Cobalt-catalyzed nitrile hydrogenation: Insights into the reaction mechanism and product selectivity from DFT analysis

Abstract

When primary amines are the desired product of nitrile hydrogenation, the use of cobalt catalysts are commonly recommended. Nitrile hydrogenation using heterogeneous catalysis is an important commercial process for the production of primary, secondary, and tertiary amines. In recent years, modern experimental methods have investigated the detailed mechanism underlying the surface reactions of nitrile hydrogenation. These experimental studies provide new insights, but also raise additional questions.
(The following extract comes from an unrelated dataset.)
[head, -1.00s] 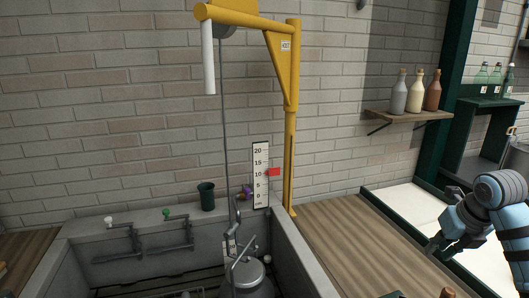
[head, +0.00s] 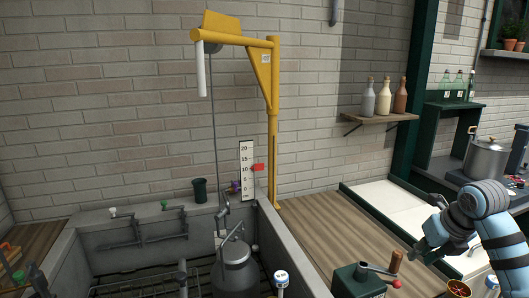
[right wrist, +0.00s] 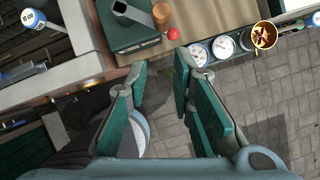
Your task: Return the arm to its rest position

To help resolve these inconsistencies, modern theoretical techniques have been applied by way of periodic plane-wave Density Functional Theory (DFT) calculations to study acetonitrile adsorption and hydrogenation to primary (monoethylamine), secondary (diethylamine), and tertiary amines (triethylamine) over flat Co surfaces, specifically the Co(0001) surface facet. The presented theoretical analysis applies fundamental physical chemistry and reaction engineering principles to better understand surface reaction mechanisms in the kinetically-controlled regime at low surface coverages. Reaction pathways for acetonitrile hydrogenation and the most probable routes for secondary and tertiary amine formations are discussed. The presented first-principles analysis is in line with experimental observations of gas-phase acetonitrile hydrogenation on flat Co surfaces. Key mechanistic findings are discussed in the context of larger alkane nitrile hydrogenation processes, which are ordinarily performed in the liquid phase.